On the mat: To make use of the concept of leverage during grappling, we must first realise that the levers we are talking about here, are really the bones of our skeletal system; the spine, the scapula, the humerus, the femur, etc. Even if you don’t have a good understanding of anatomy (but as a martial artist you most definitely should) then it can help to think of the body as a stick-figure; pretty much as a child would draw it. Picture the spine (longest lever in the body), the shoulders, the hips, the upper arms, the lower arms, the upper legs, the lower legs; you get the idea. Once we can clearly picture this system of levers that lie hidden between muscle and flesh, we must then identify the ends of the levers and begin to develop an idea of how we can effect the movement of the body as we apply force to them. Again, picturing a puppet may help, push this way, pull that way, the puppet dances to our command; and so it is with people.

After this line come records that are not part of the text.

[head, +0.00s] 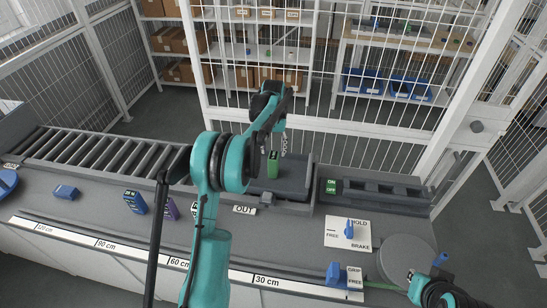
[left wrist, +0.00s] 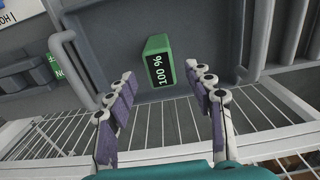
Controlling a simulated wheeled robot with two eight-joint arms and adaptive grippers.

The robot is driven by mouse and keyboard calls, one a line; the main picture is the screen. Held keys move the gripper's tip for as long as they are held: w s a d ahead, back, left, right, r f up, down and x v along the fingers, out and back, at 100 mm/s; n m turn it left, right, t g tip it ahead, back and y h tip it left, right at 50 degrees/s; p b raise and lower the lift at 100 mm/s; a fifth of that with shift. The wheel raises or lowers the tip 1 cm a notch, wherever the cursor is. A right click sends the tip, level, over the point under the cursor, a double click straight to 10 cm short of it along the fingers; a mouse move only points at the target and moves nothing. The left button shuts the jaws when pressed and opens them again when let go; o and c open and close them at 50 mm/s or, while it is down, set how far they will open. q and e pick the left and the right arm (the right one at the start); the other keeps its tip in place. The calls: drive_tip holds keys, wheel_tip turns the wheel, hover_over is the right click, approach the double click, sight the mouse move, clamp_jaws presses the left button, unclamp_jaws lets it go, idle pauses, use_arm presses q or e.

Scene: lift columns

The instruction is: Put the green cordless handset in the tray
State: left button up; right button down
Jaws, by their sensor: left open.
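The green handset (head: 273,163) stands in the dark grey tray (head: 299,172) behind the OUT label in the head view. In the left wrist view the handset (left wrist: 158,62) shows a "100 %" face, with the tray floor (left wrist: 110,42) around it. My left gripper (left wrist: 160,76) is open, one finger to each side of the handset's near end. The fingers look apart from it; the exact gap is hard to tell. In the head view my left arm partly hides the tray's left side. Part of my right arm (head: 432,290) shows at the lower right; its fingers are unclear.
Blue and purple handsets (head: 134,202) stand on the bench left of my arm. A roller conveyor (head: 100,158) runs behind them. A HOLD/FREE/BRAKE plate (head: 336,241), a GRIP/FREE switch (head: 334,272) and a round disc (head: 408,250) lie to the right. A mesh fence stands behind.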

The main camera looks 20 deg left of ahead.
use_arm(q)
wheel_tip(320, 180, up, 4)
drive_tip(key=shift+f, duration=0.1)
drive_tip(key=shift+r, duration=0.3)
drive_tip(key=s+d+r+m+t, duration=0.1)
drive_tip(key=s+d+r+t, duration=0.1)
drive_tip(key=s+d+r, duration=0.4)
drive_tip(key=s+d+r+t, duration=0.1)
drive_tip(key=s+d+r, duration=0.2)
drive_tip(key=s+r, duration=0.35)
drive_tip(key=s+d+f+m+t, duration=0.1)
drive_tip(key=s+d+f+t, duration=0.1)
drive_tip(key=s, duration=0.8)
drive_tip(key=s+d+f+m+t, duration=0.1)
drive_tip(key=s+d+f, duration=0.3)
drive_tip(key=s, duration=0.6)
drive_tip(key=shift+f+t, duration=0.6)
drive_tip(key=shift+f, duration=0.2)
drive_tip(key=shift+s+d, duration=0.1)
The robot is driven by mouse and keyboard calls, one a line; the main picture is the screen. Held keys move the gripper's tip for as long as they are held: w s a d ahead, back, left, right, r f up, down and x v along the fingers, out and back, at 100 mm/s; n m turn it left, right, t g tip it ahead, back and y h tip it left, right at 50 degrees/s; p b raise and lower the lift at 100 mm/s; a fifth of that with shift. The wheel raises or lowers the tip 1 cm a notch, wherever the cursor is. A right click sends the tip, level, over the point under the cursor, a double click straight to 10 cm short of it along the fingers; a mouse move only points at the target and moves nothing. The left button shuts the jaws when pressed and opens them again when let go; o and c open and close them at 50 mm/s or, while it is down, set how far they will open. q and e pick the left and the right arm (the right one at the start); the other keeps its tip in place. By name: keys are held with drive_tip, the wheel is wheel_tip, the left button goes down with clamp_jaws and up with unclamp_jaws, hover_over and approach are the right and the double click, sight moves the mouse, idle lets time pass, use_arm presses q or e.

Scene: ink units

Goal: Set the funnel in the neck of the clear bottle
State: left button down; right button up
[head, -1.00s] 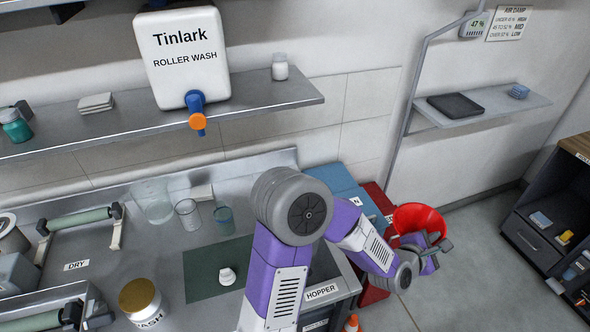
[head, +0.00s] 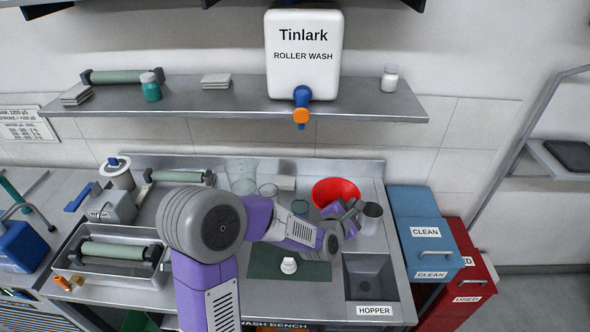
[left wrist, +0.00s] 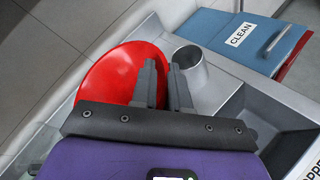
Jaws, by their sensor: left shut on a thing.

So far so good; the concept of the bones of the body as levers and how we can move it (or prevent it from moving) is not such a difficult thing to understand. The more challenging part of the trick is to develop skill in the many methods we can use to apply force to those ‘ends of the levers’, in the directions we need, to get the outcomes we want; that part takes time; in fact, I have met many people with over a decade of grappling training under their belts, who have yet to develop the essential habit of applying force to the ‘end’ the lever’. I’ll say it again; always apply force to the ‘end of the lever’. To do it properly, and with consistency, we must develop and understanding of ‘weight-application’, which is a far more difficult skill to master; if any are interested, I shall write more on this in a later article.
Off the mat: Now here is the true test of understanding; once we gain an insight into the power of leverage, can we shift that understanding and point it at other aspects of our lives? Can we point it at things like investment, time-management, building great relationships, etc? Are we spending a dollar to make a dollar or spending a dollar to make ten? Are we working 12 hours a day to sleep 8 and enjoy 4 or are we working 4, sleeping 8 and enjoying 12? Are we regularly doing the little things that our partners, wives, girlfriends, children and buddies appreciate or are we waiting until the moment of crisis before we scramble to salvage something that need not have suffered damage in the first place? Understanding that we can also achieve a lot for a little in our lives away from the mat is perhaps the best use of leverage we could hope for. As the legendary strategist and swordsman, Miyamoto Musashi, once said (to paraphrase) – ‘to understand one thing is to understand a thousand things’. This, my dear readers, is leverage at work.